Un breve viaggio nella storia del programma di volontariato internazionale che ha dato il ritmo all’interazione tra i giovani e l’azione sociale


Nella nostra prima puntata abbiamo scoperto perché e come è nato questo programma di volontariato internazionale; abbiamo anche scoperto il significato del suo nome e la ricchezza interculturale che è contenuta in esso. Oggi vogliamo approfondire qual è la novità di milONGa, capire perché sia diversa dai molti altri programmi di volontariato che i giovani possono trovare oggi e quali siano stati i momenti più significativi della sua storia.


Perché pensare al volontariato internazionale in termini di fraternità?


Perché crediamo che sia un ingrediente fondamentale per la trasformazione sociale. I processi di cambiamento e di giustizia sociale sono incompleti se non si tiene conto che la vulnerabilità sociale è il risultato di legami sociali deboli.

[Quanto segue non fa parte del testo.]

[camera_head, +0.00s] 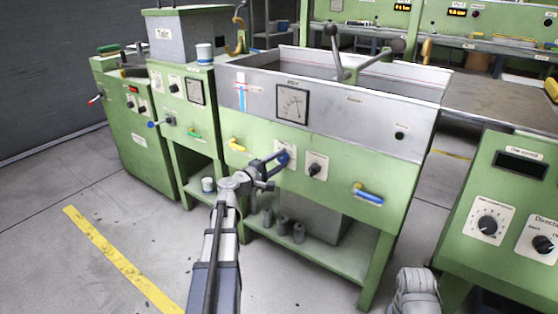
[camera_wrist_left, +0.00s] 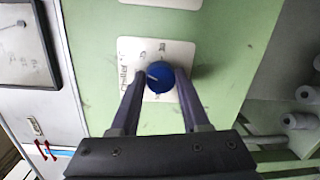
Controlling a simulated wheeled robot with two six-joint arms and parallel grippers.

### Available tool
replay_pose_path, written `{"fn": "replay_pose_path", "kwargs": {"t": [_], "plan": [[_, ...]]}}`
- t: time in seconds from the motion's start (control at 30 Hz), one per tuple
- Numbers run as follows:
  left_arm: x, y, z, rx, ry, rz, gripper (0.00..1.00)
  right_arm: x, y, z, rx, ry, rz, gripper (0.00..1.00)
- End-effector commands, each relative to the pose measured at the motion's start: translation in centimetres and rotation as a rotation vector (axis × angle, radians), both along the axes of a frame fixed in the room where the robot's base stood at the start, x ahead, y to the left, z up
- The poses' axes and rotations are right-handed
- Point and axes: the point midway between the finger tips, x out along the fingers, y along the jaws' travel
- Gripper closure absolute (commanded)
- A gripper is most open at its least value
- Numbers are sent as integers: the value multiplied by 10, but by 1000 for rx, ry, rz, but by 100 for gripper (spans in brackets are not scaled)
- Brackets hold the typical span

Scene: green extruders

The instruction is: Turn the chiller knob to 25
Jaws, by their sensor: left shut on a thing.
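The chiller knob (camera_wrist_left: 160,77) is round and blue with a pale pointer line, on a white plate (camera_wrist_left: 138,50) lettered "Chiller" in the left wrist view. Its pointer slants to the upper left of that view; the scale numbers are too small to read surely. My left gripper (camera_wrist_left: 155,88) has one finger on each side of the knob and is shut on it. In the head view the left gripper (camera_head: 276,162) reaches the front panel of the green machine, and its fingers partly cover the blue knob (camera_head: 283,156).
A black knob (camera_head: 315,170) sits right of the chiller knob, with a gauge (camera_head: 292,104) above. A yellow handle (camera_head: 237,146) and a blue handle (camera_head: 368,194) stick out of the panel. Grey cylinders (camera_head: 284,225) stand on the lower shelf. Another green console (camera_head: 505,200) stands at right.

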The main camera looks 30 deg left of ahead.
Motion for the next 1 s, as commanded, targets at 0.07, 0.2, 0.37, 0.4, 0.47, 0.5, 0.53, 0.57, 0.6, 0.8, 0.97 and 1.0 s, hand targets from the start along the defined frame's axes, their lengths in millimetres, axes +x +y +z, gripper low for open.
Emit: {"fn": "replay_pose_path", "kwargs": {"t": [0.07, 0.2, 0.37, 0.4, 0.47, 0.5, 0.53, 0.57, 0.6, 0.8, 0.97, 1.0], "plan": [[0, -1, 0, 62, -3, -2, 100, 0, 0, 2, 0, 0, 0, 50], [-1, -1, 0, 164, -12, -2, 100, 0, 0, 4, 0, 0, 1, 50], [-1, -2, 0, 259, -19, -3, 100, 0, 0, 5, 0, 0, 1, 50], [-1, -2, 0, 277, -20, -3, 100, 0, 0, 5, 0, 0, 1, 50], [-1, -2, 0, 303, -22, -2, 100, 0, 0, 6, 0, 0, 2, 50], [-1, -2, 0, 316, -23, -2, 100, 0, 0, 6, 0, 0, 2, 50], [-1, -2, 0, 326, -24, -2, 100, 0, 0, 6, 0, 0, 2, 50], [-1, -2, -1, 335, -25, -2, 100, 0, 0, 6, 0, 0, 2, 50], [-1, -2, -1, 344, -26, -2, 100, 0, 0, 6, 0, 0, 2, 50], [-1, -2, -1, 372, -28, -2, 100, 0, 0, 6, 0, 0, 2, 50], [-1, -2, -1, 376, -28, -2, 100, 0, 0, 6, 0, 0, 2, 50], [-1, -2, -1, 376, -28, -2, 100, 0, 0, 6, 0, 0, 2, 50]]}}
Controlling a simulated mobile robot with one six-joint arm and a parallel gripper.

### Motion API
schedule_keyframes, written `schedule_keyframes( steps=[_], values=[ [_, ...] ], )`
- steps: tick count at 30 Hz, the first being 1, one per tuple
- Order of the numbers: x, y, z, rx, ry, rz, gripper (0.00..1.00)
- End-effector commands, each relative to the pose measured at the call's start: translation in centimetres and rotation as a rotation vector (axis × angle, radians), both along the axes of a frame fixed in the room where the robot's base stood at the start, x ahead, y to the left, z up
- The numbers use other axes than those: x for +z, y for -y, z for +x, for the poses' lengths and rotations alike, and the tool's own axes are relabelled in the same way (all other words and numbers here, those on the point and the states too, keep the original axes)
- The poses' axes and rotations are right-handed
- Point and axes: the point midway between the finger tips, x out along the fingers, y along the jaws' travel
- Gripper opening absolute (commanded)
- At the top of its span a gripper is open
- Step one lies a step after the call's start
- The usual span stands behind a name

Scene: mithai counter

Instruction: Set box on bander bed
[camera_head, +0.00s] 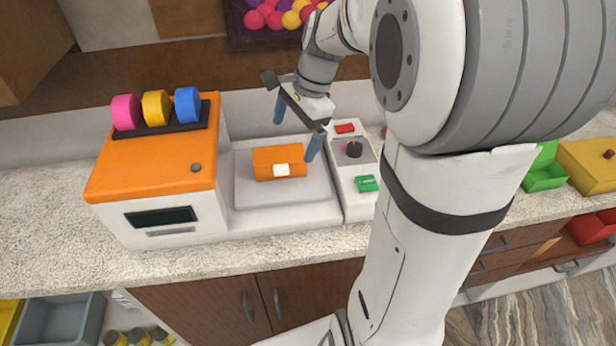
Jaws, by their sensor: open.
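An orange box (266,164) with a white patch (281,170) on its front side rests on the flat grey bed (285,196) of the bander. The bander's orange-topped housing (150,178) stands left of the bed, and its control strip (352,190) with a red button, a dark knob and a green button is on the right. My gripper (298,129) is above and behind the box, with its two blue fingers spread apart. The fingers are empty. The right finger is near the box's right side; I cannot tell whether it touches.
Pink, yellow and blue rolls (156,108) sit on top of the housing. Green (545,172), yellow (588,165) and red (590,228) boxes or bins are at the right. A grey bin (60,322) is below at lower left. My arm hides the counter's middle right.

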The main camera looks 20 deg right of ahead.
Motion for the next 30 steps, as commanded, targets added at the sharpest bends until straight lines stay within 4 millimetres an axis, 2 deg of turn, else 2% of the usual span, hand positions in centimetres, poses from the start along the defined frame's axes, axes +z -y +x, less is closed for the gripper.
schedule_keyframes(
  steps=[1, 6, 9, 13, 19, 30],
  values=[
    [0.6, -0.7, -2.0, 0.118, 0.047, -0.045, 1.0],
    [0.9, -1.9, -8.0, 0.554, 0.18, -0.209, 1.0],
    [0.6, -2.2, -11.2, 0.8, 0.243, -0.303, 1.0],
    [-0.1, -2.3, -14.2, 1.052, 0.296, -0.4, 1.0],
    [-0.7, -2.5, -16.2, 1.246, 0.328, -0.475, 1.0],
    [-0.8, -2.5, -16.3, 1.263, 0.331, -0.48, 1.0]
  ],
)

In questo senso, contribuire a rafforzarli e promuoverli può incoraggiare o risvegliare un senso di fratellanza non solo a livello locale, ma anche oltre le frontiere.


Siamo sempre più consapevoli dell’interdipendenza tra i popoli; i processi migratori ci mostrano sempre più la necessità di riconoscerci come fratelli e sorelle.

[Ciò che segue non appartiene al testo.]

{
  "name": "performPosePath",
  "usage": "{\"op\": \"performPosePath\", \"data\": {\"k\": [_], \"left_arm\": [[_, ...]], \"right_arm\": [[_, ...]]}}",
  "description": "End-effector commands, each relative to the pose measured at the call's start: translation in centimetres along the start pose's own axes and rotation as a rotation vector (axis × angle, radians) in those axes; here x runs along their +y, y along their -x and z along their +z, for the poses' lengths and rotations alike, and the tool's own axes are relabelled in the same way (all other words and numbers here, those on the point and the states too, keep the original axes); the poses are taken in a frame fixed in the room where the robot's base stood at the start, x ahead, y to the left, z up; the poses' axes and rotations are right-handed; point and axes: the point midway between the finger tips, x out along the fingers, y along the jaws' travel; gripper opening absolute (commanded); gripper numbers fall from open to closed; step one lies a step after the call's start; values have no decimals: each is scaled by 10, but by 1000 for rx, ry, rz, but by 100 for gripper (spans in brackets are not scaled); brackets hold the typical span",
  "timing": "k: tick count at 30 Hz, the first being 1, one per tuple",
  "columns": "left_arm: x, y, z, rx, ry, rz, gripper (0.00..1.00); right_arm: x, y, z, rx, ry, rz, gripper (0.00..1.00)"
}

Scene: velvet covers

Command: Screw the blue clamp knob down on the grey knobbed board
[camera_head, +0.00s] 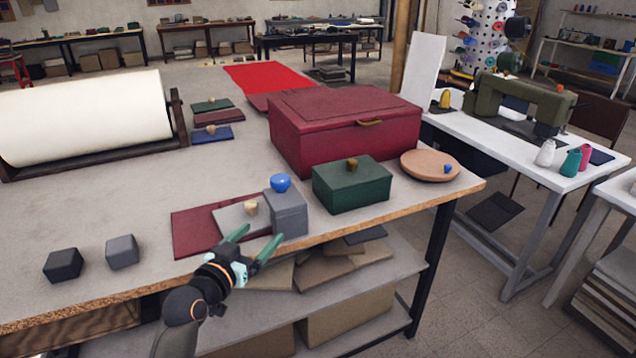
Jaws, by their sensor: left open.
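A round blue knob (280,183) sits on top of a grey box (288,217) near the table's front edge. Just left of it, a flat grey board (231,221) with a small tan knob (250,207) lies on a dark red panel (190,233). A smaller blue knob (448,168) sits on a round tan board (421,168) to the right. I cannot tell for sure which blue knob is the clamp knob. My left gripper (262,234) is open and empty, in front of the grey board and grey box, its fingers pointing toward them. My right gripper is not in view.
A green box (351,186) with a tan knob and a large dark red case (345,130) stand behind and right. Two dark blocks (63,265) (122,251) sit at the left. A white roll (84,118) lies behind. The table is bare between blocks and red panel.

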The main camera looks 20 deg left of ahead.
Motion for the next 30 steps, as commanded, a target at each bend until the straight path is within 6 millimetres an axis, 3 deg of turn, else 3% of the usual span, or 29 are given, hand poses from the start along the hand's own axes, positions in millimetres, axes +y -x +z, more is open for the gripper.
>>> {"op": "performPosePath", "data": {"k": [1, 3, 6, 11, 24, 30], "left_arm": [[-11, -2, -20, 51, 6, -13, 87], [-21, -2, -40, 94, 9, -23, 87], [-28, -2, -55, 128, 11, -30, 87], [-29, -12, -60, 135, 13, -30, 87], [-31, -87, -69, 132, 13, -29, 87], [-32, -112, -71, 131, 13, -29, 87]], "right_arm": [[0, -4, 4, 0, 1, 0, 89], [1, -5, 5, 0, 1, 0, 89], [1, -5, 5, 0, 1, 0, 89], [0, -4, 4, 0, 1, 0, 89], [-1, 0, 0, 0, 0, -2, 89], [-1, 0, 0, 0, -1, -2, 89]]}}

Un’esperienza di volontariato internazionale favorisce il contatto con diverse situazioni di vulnerabilità sociale e allo stesso tempo implementa il contatto con diversi popoli, culture e, perché no, con la radice storica di molte disuguaglianze. Da questo punto di vista, una proposta che miri all’uguaglianza e all’equità risponde ad una logica che non costruisce solo un aiuto da Nord a Sud, ma ha una direzionalità multipla Nord-Sud/Sud-Nord, Nord-Nord, Sud-Sud; coloro che partecipano, inoltre, si riconoscono come persone alla pari, e quindi tutti hanno qualcosa da dare e molto da ricevere.


Qual è la novità di questo programma di volontariato?


Crediamo che ce ne siano varie. Prima di tutto, quello che abbiamo detto prima: una logica di direzionalità multipla che punta anche al riconoscimento dell’altro come persona alla propria pari e quindi, un progetto in cui le relazioni diventano reciproche. D’altra parte ci sembra che un altro fattore innovativo sia l’aspetto della formazione che viene fornita in tutte le fasi del volontariato – prima, durante e dopo – a tutti i partecipanti, soprattutto, naturalmente, ai volontari che affrontano molte sfide.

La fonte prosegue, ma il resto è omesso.